Nicholas Pooran’s number is worse. He cost ₹21 crore and returned ₹6.64 crore, leaving a ₹14.36 crore loss and a recovery of only 31.6%. Together, Pant and Pooran cost ₹48 crore and returned ₹20.92 crore. Their combined deficit stood at ₹27.08 crore.
That figure explains the entire shape of LSG’s failure. Marsh, Prince Yadav, Mukul Choudhary and Markram produced serious positive value, but their work was being used to cover the gap created by two of the team’s biggest batting investments. A side cannot spend ₹48 crore on two premium batting names and receive less than half that value back. That is one of the main reasons the season failed.
The pace spend became a financial disaster
LSG’s bowling investment made the damage worse. Mayank Yadav, Mohammed Shami and Avesh Khan cost ₹30.75 crore between them and returned only ₹4.40 crore in realised worth. That is a catastrophic return for a pace group that was supposed to give the side wickets, pressure, availability and control.
Mayank’s ledger is the harshest. He cost ₹11 crore and finished with – ₹0.68 crore in worth across four appearances, leaving a ₹11.68 crore loss. Avesh cost ₹9.75 crore and returned ₹0.61 crore, recovering only 6.3% of his price. Shami was better, but still well below the standard required from a ₹10 crore player, returning ₹4.47 crore and finishing ₹5.53 crore short.
The bowling impact split underlines the problem. LSG’s batting impact stood at 2330.97, while their bowling impact was only 650.11. The expensive pace group was supposed to lift the weaker department. Instead, LSG got healthier bowling value from cheaper names such as Prince Yadav while the bowlers who shaped the budget delivered very little against their cost.
That made the side look even more poorly constructed. LSG did find some useful bowling value, but they found it away from the expensive contracts. The heavy pace investment did not lead the attack financially, and it did not give the ledger the support it needed. When a team spends more than ₹30 crore on three pace options and receives ₹4.40 crore back, the season is not unlucky. The season is badly hurt by its own construction.
The final verdict
LSG’s completed-season monetary ledger closes with a ₹19.99 crore loss after charging the full ₹117.70 crore auction cost. They generated ₹97.71 crore in realised worth and recovered 83% of their spend.

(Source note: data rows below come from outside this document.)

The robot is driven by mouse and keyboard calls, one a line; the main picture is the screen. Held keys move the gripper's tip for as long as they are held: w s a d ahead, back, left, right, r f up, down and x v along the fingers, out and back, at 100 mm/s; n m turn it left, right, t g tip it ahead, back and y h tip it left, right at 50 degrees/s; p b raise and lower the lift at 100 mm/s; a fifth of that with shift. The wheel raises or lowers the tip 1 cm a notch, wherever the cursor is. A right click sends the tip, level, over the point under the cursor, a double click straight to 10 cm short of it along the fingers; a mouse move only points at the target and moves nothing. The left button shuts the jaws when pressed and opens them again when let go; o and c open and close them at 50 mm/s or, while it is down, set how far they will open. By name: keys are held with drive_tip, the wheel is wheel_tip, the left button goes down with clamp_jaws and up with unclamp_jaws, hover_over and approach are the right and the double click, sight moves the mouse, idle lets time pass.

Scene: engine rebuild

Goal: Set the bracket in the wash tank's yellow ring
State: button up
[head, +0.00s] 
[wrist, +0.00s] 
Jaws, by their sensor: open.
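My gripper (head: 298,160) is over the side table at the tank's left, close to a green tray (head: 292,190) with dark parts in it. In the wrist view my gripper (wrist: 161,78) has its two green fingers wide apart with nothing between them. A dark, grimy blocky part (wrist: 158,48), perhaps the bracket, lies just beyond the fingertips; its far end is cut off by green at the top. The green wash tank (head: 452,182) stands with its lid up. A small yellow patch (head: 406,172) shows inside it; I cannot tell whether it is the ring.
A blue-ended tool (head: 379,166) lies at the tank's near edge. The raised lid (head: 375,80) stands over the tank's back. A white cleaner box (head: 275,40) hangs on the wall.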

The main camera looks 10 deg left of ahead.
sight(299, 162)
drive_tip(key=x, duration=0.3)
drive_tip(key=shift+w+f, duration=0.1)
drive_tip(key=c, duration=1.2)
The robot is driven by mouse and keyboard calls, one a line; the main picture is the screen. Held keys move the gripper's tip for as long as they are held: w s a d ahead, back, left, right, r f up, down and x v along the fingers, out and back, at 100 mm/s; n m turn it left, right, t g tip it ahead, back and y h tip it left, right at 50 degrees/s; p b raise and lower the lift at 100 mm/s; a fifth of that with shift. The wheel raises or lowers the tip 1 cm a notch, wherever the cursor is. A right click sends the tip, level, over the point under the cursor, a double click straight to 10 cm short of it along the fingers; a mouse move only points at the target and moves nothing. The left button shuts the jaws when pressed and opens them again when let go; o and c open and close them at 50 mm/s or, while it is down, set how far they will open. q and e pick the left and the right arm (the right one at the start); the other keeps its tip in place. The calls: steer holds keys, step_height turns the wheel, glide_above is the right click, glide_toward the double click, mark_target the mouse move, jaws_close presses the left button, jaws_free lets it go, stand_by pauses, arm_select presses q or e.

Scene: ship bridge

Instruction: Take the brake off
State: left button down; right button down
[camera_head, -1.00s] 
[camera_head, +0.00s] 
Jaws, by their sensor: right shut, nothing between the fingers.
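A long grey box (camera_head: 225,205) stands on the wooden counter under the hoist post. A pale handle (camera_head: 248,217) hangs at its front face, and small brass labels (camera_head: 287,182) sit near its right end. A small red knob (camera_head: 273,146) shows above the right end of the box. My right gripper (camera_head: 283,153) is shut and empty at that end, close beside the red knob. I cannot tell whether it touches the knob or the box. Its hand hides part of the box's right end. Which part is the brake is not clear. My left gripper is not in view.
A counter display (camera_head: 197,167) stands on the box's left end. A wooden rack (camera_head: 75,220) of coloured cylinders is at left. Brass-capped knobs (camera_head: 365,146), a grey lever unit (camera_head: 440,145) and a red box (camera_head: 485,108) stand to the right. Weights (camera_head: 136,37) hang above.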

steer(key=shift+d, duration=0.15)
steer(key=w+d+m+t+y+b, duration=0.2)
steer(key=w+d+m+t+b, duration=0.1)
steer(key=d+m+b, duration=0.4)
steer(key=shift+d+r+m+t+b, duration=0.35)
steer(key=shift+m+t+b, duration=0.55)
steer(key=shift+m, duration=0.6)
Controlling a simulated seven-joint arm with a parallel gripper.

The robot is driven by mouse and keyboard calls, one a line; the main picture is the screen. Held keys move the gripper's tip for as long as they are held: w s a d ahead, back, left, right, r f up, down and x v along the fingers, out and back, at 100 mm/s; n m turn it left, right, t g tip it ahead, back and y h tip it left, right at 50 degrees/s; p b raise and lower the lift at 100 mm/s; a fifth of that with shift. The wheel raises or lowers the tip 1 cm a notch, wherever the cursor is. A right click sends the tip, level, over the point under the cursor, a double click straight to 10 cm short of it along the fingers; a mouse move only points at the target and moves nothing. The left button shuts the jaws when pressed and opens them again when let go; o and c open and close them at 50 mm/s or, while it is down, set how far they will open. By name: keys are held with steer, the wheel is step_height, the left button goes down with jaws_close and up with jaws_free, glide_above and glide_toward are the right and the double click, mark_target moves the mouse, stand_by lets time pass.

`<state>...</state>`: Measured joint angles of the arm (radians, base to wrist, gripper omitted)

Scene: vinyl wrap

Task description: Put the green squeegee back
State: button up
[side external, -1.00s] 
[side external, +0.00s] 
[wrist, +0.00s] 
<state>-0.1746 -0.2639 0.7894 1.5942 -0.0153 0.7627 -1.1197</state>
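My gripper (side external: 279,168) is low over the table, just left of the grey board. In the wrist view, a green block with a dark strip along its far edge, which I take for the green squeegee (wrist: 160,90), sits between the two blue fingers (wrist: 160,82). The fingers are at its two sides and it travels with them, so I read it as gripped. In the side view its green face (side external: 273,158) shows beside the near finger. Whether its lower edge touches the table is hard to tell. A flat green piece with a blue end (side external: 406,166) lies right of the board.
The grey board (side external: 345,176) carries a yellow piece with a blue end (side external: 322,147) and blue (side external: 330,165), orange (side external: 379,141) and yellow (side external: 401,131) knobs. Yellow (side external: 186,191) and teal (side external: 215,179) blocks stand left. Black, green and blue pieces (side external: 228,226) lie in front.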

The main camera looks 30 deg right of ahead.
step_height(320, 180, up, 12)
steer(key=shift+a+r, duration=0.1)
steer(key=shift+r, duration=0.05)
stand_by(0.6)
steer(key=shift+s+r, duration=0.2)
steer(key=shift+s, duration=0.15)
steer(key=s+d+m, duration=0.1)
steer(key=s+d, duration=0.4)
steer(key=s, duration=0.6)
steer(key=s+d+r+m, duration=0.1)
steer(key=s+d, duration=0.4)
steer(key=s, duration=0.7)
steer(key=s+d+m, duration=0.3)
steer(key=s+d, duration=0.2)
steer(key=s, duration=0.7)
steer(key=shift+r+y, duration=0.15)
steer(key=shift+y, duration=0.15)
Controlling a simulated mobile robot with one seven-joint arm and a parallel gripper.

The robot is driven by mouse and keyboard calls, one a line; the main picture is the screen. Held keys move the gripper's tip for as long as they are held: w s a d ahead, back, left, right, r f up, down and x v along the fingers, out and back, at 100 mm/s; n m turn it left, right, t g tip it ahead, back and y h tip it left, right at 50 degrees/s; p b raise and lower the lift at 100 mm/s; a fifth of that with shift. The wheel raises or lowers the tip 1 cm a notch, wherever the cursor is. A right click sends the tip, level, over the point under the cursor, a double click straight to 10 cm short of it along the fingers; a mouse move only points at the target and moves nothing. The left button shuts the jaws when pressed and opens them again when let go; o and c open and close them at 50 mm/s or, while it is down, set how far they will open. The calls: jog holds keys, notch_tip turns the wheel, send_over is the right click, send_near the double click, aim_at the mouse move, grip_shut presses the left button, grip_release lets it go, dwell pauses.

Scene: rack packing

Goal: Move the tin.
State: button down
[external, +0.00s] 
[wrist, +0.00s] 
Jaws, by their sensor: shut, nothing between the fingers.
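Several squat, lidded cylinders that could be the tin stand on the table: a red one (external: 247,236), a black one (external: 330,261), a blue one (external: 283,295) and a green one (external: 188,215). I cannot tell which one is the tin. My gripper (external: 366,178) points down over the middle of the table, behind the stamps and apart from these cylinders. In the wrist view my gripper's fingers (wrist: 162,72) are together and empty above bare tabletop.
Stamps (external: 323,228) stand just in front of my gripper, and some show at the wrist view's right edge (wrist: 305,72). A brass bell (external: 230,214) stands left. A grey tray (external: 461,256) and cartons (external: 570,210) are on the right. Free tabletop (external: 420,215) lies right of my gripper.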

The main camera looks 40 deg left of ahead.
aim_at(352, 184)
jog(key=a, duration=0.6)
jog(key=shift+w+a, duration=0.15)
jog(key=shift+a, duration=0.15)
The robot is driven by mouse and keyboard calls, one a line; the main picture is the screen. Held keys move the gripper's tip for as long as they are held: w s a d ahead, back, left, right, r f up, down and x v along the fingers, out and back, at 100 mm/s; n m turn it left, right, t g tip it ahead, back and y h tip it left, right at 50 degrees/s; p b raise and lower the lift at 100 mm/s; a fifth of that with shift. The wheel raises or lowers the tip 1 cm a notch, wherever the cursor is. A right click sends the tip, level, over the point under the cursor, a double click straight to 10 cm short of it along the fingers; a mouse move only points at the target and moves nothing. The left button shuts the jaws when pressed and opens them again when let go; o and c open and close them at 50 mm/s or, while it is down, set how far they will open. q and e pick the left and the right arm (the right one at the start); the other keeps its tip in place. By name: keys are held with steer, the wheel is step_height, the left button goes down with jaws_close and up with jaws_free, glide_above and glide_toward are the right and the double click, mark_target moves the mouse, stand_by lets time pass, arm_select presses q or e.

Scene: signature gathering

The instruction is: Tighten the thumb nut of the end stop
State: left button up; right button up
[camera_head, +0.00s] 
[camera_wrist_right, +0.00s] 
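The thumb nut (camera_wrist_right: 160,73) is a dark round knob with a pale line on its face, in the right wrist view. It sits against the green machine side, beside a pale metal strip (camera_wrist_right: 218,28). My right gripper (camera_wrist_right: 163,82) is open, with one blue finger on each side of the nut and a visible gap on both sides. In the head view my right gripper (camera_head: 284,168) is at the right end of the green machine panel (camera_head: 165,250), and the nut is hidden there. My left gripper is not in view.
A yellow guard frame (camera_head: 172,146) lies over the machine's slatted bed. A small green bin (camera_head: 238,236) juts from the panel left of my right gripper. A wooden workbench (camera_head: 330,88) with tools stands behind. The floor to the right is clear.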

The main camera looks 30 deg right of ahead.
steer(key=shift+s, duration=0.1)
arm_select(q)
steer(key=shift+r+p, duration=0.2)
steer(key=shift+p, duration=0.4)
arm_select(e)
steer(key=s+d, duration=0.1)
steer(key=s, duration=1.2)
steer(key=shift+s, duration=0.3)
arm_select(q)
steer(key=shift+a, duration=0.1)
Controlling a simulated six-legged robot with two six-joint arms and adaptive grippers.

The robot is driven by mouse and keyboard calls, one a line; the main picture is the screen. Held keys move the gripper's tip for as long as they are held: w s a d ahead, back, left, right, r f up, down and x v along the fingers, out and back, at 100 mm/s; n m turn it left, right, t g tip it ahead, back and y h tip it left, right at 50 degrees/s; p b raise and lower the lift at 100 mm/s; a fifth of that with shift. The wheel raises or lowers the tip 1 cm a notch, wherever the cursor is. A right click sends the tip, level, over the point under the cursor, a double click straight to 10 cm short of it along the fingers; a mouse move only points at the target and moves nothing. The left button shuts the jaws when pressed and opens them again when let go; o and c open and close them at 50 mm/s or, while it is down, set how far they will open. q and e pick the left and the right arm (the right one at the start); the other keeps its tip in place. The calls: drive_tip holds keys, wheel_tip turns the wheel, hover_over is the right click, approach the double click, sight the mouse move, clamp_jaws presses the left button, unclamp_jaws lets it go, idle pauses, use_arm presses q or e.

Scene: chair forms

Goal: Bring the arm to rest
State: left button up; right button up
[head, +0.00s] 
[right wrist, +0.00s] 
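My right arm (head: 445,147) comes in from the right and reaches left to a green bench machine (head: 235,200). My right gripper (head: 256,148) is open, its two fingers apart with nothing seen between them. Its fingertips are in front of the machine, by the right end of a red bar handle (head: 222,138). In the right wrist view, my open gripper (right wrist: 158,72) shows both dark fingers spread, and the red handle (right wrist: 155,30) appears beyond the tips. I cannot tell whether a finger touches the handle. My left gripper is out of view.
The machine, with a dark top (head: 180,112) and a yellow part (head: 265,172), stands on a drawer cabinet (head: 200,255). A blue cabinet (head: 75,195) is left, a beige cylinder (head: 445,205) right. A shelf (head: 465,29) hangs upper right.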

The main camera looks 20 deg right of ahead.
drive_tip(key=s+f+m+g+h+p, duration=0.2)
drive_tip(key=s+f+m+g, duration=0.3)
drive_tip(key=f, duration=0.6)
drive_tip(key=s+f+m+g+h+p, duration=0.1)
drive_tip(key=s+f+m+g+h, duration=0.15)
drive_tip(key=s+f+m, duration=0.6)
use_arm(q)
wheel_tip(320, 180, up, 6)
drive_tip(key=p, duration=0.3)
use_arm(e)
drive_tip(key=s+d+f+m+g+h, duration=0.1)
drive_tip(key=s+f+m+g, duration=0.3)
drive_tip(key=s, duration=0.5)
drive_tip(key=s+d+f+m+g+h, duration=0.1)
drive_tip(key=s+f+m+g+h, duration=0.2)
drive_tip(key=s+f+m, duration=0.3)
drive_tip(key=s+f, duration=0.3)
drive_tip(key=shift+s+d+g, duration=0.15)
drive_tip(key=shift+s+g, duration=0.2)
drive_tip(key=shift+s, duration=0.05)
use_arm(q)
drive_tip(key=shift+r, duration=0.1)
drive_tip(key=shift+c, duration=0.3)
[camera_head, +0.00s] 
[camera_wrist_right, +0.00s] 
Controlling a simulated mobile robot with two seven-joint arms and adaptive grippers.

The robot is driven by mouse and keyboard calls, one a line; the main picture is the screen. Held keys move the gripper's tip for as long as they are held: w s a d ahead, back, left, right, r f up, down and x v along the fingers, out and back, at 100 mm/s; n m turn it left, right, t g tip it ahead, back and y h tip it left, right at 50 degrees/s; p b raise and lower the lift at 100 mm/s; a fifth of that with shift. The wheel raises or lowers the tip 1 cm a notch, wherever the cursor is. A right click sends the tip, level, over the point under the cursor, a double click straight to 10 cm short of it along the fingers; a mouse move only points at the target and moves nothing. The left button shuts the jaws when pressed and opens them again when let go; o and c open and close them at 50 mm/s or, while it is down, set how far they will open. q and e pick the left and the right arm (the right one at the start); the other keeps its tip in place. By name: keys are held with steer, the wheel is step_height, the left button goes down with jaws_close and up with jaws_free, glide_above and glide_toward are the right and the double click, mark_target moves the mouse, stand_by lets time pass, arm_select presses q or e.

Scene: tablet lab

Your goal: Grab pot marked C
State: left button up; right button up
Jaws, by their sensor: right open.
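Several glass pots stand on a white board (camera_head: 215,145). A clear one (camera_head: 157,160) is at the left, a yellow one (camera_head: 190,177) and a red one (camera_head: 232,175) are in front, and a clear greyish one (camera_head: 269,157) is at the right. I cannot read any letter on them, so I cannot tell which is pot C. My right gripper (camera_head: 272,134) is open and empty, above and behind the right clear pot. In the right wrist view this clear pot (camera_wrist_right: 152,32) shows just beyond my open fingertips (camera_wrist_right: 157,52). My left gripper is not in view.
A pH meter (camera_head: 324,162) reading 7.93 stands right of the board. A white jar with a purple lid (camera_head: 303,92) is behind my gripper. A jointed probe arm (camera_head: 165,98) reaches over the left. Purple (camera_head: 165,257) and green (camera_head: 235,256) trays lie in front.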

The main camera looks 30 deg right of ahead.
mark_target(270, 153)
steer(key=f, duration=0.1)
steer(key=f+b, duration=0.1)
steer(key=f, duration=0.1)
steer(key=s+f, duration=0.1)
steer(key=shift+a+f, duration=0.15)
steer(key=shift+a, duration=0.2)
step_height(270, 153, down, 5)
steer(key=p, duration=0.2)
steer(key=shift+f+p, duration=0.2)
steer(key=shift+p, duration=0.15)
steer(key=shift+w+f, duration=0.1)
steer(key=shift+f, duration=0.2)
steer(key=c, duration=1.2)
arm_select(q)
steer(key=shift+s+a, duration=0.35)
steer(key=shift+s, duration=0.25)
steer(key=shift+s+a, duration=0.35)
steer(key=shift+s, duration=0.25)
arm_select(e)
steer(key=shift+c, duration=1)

Those numbers do not describe a side that was close to getting it right. They describe a poor side with some profitable pieces. Marsh was excellent value. Prince Yadav was a superb bargain. Mukul Choudhary, Markram, Badoni and Inglis all gave LSG useful returns. But those wins were not enough because the expensive players failed too badly.
Pant and Pooran left a combined ₹27.08 crore hole. Mayank, Shami and Avesh turned a ₹30.75 crore pace investment into just ₹4.40 crore of worth. The cheaper players made money, but the premium players lost more of it.
That is the blunt reading of LSG’s season. They spent like a contender and produced like a flawed, poorly balanced side. Their value came from the wrong end of the auction table, their biggest names failed the ledger, and once the full auction bill came due, the season had no hiding place left.
Method note
This analysis uses LSG’s completed-season monetary ledger based on a model exclusively designed by the author. Since their IPL 2026 campaign is over, the full auction cost has been charged rather than rolling per-match cost. The monetary worth figures are model-based estimates used to assess cricketing return against auction investment, not official salary accounting.